Plain Talk about Us and Our Dealings with the Creator of Everything
Most of us have never bothered to find out why we believe what we believe. That’s especially true for our thoughts and convictions about religion. Perhaps we were otherwise too engaged. Perhaps we simply adopted what our elders and peers appeared to believe. Whatever the case, isn’t it time for us all to examine matters of religiosity more carefully? At least we—a bunch of retired professors, no longer absorbed by professional duties—thought the time had come to ponder why we had taken so much for granted.
No, we did not see the need to dive yet deeper into ancient scriptures to find the ultimate truth. We focused, instead, on universal convictions. Why, for instance, do humans around the globe believe in creator gods? Why do they envision kind gods who turn nasty on occasion? And why do most people believe that the gods watch and judge every single one of us, discern merit, and then set our fortunes? Can we really converse with the gods and, if need be, bribe them with good deeds and sacrifices? And finally, why are the gods inclined to grant us life after death? If so, why do we have choices between various forms of self-continuance and recurrent physical existence in other organisms? Given that some religions proclaim resurrection with retained identity whereas others propose alternating reincarnation, how can such discrepant projections be equally true?
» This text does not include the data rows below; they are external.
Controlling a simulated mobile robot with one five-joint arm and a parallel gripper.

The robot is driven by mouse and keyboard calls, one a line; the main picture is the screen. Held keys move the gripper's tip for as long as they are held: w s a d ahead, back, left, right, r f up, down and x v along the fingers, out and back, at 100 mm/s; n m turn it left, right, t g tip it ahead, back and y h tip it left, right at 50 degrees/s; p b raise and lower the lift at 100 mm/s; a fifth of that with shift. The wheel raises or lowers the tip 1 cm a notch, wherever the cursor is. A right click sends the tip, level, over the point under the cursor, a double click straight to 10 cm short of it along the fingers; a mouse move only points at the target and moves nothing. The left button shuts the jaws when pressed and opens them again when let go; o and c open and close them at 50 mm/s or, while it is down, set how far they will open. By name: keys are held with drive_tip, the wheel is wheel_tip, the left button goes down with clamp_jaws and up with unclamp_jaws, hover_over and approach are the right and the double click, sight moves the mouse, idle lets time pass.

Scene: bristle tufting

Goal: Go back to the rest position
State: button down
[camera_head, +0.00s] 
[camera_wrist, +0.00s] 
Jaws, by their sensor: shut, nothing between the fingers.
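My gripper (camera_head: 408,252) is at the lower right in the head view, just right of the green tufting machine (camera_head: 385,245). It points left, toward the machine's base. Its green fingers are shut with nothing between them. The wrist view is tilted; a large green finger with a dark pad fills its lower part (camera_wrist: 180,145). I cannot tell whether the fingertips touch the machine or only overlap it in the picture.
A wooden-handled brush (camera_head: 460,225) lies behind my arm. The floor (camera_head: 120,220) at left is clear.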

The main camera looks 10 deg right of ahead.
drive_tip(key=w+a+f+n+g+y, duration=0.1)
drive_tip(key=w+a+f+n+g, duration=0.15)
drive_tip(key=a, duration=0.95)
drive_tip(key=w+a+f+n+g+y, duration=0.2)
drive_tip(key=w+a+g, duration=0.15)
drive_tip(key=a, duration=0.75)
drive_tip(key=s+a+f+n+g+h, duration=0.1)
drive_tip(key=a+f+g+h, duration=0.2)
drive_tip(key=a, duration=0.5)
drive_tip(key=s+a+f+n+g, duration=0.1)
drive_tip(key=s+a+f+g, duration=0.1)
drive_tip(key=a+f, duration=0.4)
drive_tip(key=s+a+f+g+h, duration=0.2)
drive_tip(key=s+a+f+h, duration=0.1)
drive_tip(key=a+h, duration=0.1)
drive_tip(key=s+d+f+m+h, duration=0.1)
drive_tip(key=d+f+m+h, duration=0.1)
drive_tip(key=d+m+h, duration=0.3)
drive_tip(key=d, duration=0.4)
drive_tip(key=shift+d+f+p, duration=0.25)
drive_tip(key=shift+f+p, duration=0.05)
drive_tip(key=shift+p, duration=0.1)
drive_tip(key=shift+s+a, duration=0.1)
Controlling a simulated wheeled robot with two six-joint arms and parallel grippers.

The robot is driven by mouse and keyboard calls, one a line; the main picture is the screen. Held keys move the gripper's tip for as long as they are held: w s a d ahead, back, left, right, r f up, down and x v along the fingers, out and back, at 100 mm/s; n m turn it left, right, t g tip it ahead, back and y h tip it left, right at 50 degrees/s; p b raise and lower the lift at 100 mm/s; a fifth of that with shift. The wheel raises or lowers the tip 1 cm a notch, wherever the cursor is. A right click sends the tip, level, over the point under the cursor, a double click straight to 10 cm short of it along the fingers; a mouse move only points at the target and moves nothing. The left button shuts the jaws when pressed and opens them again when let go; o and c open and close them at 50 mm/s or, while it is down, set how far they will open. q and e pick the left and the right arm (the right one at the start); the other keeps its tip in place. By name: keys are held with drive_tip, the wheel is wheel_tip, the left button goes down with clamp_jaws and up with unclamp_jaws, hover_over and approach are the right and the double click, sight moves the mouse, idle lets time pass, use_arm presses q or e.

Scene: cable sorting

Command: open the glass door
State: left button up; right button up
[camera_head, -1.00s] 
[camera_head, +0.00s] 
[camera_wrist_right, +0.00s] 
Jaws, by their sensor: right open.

But we also examine the behavioral implications of adherence to a religion. Could it be that devotion to a creed empowers in rendering hope, confidence, and contentment? And could such reactivity squelch fear, inspire happiness, and ultimately elevate health and longevity? In these terms, how would those fare who fail to enlist the help of supernatural forces? Is it conceivable that humanity would be better off with religiosity than with secularism in which each individual determines what is good or bad for him or her, what for their communities, and what for the world at large?